══ Rows ══

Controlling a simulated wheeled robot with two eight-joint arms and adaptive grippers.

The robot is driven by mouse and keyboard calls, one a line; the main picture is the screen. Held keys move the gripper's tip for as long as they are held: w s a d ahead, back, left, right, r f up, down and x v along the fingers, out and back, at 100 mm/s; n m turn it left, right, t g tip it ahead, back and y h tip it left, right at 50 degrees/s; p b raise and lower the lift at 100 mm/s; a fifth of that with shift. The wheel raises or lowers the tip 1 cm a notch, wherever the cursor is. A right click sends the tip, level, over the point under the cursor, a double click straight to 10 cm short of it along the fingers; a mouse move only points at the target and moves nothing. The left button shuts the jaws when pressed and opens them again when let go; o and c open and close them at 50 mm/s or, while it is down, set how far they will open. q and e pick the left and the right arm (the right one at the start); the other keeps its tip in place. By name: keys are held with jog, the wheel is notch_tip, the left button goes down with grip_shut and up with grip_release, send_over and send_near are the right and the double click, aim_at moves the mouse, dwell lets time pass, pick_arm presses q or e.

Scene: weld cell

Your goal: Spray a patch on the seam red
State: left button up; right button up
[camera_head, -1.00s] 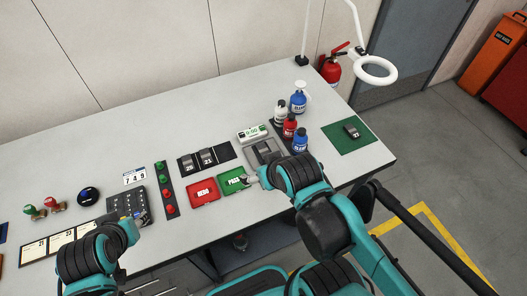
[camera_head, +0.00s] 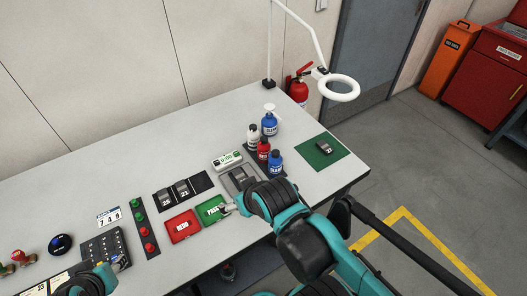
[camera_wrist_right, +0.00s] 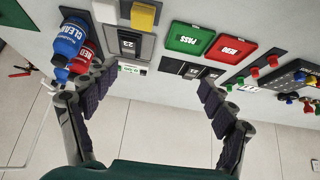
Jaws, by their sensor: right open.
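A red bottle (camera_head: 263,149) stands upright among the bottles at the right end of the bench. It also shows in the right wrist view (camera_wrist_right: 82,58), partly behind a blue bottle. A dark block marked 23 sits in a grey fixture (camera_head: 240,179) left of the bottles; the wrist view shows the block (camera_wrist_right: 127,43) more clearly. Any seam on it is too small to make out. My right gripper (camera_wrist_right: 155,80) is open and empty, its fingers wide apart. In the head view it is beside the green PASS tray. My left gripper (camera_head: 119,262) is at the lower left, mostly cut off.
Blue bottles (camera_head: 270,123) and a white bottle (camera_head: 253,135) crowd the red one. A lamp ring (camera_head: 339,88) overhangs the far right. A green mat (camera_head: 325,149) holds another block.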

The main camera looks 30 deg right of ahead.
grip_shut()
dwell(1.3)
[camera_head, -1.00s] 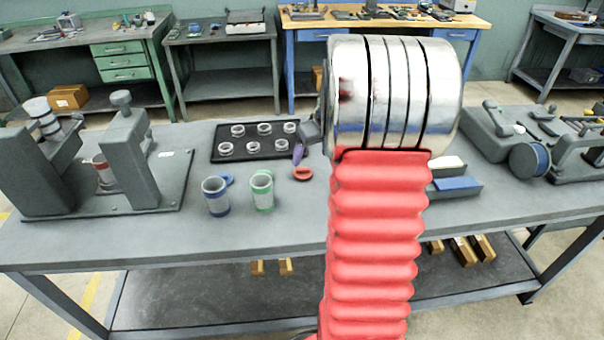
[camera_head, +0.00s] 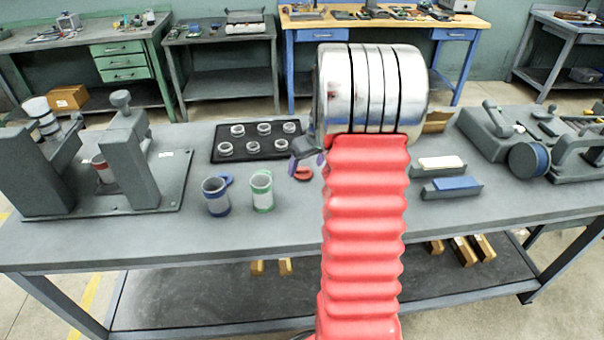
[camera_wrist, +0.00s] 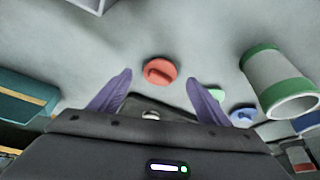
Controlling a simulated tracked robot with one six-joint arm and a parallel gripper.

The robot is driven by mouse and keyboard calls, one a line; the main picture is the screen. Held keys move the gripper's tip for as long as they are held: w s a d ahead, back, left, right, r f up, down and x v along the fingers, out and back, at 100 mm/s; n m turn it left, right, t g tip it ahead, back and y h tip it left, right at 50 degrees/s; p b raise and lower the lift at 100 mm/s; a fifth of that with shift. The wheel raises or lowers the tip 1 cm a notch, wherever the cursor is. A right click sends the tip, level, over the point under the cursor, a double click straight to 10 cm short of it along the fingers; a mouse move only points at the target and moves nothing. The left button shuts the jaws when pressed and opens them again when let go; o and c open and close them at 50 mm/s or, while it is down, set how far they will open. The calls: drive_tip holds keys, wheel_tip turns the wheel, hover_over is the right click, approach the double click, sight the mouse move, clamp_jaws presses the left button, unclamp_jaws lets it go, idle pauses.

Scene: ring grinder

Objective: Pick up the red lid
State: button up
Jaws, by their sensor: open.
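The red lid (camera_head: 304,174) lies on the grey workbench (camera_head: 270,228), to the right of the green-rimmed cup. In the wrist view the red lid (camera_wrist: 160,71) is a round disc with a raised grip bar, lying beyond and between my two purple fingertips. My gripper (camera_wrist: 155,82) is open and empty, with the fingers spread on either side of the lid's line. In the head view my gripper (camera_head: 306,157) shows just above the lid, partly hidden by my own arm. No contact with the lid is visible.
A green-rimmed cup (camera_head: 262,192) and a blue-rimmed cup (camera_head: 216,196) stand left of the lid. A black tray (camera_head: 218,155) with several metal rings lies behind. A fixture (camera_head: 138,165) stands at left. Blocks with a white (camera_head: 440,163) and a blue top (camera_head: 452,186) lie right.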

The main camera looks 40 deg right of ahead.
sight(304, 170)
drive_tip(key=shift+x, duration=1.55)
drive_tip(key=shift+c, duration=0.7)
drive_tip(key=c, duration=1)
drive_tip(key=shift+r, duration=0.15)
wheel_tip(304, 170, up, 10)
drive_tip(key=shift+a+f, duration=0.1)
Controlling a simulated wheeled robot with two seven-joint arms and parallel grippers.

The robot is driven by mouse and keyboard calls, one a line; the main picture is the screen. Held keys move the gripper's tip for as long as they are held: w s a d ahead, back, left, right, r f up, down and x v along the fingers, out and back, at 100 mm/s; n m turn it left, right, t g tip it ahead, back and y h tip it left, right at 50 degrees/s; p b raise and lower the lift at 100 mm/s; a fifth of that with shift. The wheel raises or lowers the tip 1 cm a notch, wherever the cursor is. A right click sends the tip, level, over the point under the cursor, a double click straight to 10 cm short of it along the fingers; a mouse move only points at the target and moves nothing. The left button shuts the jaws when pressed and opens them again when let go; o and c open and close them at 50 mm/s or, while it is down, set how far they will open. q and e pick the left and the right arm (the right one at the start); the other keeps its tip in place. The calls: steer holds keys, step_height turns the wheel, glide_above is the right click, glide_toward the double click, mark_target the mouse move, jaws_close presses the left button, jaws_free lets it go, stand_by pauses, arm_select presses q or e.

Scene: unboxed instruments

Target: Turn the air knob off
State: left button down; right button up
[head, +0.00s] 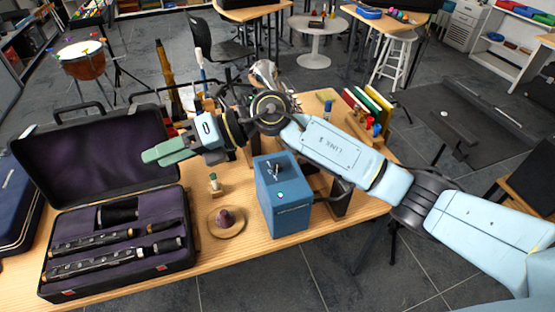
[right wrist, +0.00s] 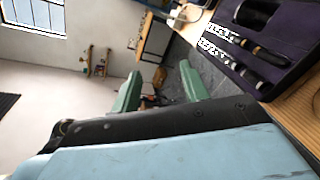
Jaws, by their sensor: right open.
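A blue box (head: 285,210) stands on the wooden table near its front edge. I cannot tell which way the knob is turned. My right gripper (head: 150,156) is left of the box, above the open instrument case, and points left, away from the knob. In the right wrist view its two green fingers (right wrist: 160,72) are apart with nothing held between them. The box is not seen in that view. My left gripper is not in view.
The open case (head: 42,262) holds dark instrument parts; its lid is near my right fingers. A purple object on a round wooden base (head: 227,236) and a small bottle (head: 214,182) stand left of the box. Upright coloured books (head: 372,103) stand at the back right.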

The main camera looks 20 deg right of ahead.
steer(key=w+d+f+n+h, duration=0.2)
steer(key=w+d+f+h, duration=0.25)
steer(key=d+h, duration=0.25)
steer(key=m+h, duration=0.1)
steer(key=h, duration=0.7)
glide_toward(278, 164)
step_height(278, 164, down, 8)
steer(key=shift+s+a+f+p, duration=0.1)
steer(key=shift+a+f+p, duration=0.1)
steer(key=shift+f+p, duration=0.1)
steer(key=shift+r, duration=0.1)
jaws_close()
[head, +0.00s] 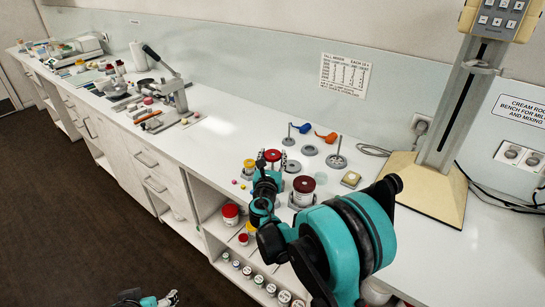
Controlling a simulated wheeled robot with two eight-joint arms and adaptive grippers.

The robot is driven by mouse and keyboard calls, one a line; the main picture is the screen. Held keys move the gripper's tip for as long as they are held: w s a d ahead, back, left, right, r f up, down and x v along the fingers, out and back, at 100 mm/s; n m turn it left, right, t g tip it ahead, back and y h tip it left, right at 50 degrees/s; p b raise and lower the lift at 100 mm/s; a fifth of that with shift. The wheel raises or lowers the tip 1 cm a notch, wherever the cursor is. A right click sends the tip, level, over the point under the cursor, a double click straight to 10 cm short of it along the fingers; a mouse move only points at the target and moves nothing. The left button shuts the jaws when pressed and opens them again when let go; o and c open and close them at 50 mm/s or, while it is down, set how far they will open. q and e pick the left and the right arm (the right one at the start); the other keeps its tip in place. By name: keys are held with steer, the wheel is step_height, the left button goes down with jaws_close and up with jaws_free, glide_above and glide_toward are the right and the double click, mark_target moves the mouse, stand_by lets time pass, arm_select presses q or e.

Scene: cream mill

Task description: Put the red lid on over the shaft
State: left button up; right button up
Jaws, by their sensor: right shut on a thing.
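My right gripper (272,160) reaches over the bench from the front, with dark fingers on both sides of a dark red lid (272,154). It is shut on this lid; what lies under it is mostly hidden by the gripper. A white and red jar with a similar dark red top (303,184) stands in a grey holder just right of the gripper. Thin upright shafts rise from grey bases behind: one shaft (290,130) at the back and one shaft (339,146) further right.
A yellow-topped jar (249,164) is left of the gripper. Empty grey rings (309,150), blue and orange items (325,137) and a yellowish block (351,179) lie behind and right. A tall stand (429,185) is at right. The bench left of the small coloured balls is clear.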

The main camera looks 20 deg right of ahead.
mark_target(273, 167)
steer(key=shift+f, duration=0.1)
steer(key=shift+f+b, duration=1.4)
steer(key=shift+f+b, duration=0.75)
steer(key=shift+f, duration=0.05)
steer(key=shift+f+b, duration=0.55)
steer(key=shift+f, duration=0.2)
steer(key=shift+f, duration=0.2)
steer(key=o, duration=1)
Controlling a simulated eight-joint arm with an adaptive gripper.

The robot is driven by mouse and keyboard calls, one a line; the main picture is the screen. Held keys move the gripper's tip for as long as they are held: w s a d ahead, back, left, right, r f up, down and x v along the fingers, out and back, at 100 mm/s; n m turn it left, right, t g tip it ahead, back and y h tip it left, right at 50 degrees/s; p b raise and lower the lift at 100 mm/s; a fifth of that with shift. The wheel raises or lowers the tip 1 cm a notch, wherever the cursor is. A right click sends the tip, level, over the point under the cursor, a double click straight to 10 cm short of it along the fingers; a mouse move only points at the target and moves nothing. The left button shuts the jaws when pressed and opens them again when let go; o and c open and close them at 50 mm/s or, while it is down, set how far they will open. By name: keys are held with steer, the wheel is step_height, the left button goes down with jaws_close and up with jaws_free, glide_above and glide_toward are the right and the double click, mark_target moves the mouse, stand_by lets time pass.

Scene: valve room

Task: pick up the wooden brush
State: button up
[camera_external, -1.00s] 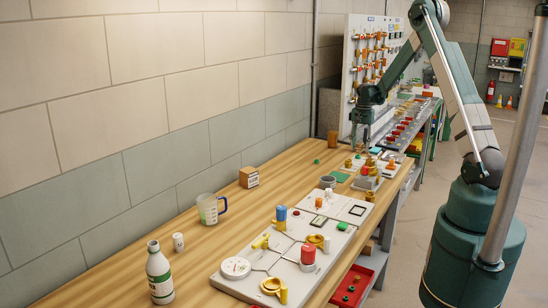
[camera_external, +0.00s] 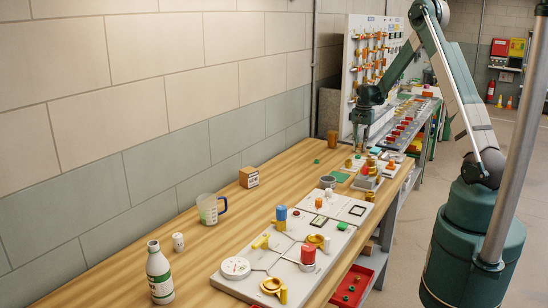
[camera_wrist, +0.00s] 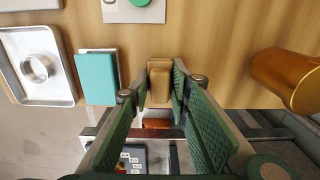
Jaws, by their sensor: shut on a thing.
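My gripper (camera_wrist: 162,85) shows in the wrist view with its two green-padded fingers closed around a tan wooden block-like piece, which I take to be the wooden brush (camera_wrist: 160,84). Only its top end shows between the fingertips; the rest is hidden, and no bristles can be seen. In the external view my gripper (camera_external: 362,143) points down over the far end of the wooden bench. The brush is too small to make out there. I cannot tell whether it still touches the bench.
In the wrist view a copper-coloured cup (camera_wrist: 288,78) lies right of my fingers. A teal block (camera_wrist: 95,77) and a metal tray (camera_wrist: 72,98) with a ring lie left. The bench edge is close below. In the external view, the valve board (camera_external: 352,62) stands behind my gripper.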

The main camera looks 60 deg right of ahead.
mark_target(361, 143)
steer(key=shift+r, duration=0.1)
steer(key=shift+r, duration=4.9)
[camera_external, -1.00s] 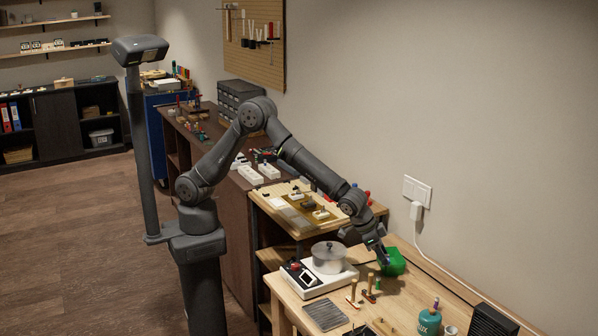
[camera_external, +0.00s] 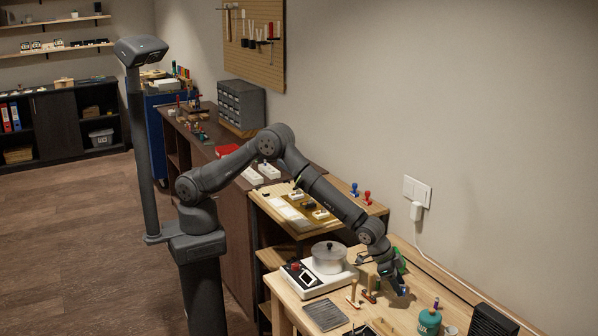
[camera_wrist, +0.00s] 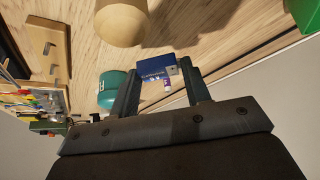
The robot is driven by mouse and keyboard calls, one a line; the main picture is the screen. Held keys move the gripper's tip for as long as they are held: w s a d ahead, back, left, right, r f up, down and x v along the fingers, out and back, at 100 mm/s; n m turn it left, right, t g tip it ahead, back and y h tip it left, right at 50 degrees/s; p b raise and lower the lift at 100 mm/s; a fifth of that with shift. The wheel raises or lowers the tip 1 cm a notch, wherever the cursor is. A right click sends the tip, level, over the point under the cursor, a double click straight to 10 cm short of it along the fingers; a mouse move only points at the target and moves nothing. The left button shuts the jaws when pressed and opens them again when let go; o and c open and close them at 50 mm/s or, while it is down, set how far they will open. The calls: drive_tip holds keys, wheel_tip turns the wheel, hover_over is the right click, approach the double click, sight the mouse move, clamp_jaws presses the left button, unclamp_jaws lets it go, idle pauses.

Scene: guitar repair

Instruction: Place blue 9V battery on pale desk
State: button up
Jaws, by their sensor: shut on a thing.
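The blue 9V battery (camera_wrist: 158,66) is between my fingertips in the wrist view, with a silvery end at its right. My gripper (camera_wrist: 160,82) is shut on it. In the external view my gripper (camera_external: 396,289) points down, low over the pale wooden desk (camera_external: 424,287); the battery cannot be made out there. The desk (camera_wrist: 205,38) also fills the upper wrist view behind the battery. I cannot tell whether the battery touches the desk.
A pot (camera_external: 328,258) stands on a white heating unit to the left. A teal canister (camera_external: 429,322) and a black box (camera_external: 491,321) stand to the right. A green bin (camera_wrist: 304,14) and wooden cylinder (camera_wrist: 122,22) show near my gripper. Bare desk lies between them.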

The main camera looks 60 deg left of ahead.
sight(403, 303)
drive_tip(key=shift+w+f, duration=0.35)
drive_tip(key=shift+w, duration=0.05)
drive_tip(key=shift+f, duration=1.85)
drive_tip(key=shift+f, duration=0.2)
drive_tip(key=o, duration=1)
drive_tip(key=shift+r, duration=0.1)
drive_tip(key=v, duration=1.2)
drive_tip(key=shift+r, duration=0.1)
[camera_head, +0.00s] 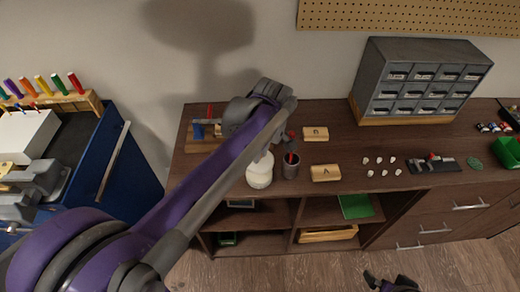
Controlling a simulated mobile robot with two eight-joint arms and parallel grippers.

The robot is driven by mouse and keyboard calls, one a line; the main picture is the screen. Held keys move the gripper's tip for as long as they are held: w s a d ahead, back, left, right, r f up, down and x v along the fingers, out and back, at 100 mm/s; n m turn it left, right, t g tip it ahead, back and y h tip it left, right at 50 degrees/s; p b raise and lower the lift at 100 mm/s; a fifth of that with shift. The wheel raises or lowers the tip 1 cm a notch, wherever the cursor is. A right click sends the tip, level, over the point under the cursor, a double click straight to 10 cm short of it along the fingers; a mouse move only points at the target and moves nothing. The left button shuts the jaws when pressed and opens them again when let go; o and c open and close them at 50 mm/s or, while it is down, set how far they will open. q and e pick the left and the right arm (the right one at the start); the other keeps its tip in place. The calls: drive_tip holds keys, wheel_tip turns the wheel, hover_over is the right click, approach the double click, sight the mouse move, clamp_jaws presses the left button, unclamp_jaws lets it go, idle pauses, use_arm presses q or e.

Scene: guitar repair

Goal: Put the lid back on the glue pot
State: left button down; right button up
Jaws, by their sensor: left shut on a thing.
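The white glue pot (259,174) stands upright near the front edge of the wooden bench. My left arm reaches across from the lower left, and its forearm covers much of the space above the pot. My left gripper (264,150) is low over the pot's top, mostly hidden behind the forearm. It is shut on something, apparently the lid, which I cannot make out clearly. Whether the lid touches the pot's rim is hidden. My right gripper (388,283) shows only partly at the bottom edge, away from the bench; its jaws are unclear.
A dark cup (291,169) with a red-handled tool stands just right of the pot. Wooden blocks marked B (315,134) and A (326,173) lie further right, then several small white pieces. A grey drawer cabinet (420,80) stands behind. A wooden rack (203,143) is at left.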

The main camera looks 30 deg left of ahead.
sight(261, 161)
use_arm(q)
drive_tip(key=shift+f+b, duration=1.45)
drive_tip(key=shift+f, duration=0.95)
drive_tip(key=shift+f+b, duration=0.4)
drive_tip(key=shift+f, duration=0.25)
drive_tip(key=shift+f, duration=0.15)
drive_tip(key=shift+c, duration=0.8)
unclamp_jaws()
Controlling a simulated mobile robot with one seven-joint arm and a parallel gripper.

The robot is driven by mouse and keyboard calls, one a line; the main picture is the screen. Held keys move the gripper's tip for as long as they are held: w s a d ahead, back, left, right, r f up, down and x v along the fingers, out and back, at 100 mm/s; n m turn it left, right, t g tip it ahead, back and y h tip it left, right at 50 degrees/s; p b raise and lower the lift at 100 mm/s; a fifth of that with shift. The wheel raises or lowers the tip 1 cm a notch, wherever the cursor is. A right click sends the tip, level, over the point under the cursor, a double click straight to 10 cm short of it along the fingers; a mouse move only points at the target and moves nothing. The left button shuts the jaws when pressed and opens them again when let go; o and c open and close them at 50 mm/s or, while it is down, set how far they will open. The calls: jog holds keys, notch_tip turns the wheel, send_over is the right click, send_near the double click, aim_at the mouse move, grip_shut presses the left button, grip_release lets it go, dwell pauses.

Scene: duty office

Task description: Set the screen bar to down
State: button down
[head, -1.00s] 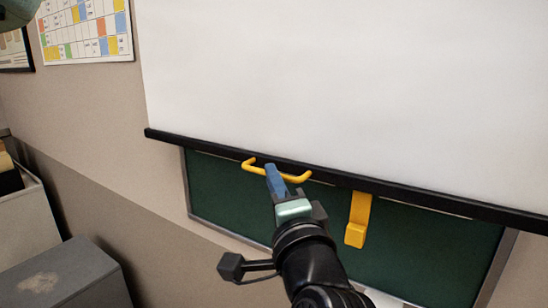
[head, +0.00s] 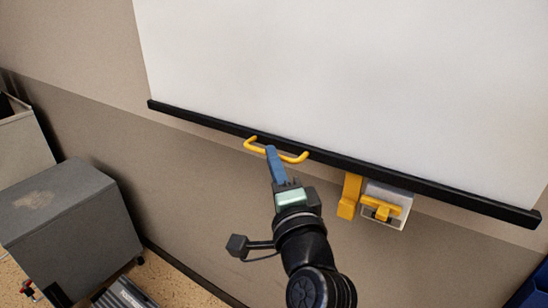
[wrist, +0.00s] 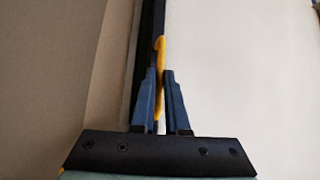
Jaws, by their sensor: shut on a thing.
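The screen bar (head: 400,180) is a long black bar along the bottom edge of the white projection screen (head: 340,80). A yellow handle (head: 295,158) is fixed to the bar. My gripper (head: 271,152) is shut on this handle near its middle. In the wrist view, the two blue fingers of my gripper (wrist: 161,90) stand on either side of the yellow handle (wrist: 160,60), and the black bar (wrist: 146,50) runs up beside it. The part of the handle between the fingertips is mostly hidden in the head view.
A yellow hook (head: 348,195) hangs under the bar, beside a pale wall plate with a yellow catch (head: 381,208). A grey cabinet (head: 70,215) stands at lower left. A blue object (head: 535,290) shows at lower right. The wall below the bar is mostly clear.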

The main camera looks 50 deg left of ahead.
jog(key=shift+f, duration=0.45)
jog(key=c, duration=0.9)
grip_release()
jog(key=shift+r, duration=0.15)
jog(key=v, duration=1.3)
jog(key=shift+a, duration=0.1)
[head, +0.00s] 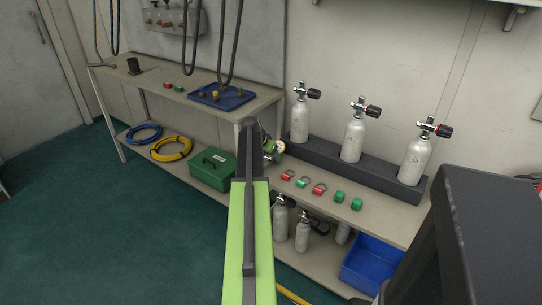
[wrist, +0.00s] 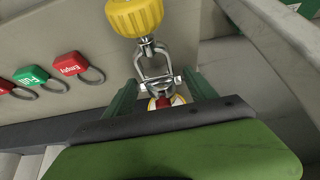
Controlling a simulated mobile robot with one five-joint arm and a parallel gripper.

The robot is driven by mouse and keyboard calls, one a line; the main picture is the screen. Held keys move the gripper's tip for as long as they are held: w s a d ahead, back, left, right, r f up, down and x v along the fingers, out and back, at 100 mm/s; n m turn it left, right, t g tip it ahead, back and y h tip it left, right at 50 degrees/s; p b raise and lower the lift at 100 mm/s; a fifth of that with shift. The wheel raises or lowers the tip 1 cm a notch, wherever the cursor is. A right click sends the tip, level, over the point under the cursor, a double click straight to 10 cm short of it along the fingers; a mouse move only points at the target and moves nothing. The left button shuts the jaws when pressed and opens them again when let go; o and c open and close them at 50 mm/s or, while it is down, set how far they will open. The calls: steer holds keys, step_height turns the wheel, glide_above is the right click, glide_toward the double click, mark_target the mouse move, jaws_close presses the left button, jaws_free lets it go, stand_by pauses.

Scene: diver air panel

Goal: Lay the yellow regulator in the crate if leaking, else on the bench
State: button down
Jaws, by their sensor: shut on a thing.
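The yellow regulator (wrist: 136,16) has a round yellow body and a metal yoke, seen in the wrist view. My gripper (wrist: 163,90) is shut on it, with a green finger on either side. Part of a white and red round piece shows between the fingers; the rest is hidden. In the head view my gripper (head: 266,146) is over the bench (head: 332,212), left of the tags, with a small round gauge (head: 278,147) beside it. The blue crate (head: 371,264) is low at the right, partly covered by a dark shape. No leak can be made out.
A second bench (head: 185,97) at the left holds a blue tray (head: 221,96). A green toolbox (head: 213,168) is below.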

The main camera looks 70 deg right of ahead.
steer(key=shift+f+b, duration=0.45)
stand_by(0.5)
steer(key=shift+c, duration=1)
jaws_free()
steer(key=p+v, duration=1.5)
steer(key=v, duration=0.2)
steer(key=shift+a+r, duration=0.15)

═══

Objective — Everything from the first line of the listing above through the line that contains "[camera_wrist_right, +0.00s]" is to be restated word for word, minus the pictures.

Correct answer —
Controlling a simulated wheeled robot with two eight-joint arms and adaptive grippers.

The robot is driven by mouse and keyboard calls, one a line; the main picture is the screen. Held keys move the gripper's tip for as long as they are held: w s a d ahead, back, left, right, r f up, down and x v along the fingers, out and back, at 100 mm/s; n m turn it left, right, t g tip it ahead, back and y h tip it left, right at 50 degrees/s; p b raise and lower the lift at 100 mm/s; a fifth of that with shift. The wheel raises or lowers the tip 1 cm a notch, wherever the cursor is. A right click sends the tip, level, over the point under the cursor, a double click straight to 10 cm short of it along the fingers; a mouse move only points at the target and moves nothing. The left button shuts the jaws when pressed and opens them again when let go; o and c open and close them at 50 mm/s or, while it is down, set how far they will open. q and e pick the left and the right arm (the right one at the start); the other keeps its tip in place. By name: keys are held with jog, the wheel is notch_tip, the left button goes down with grip_shut and up with grip_release, send_over and send_near are the right and the double click, aim_at moves the mouse, dwell lets time pass, pick_arm presses q or e.

Scene: weld cell

Your goal: Spray a patch on the seam red
State: left button up; right button up
[camera_head, -1.00s] 
[camera_head, +0.00s] 
[camera_wrist_right, +0.00s] 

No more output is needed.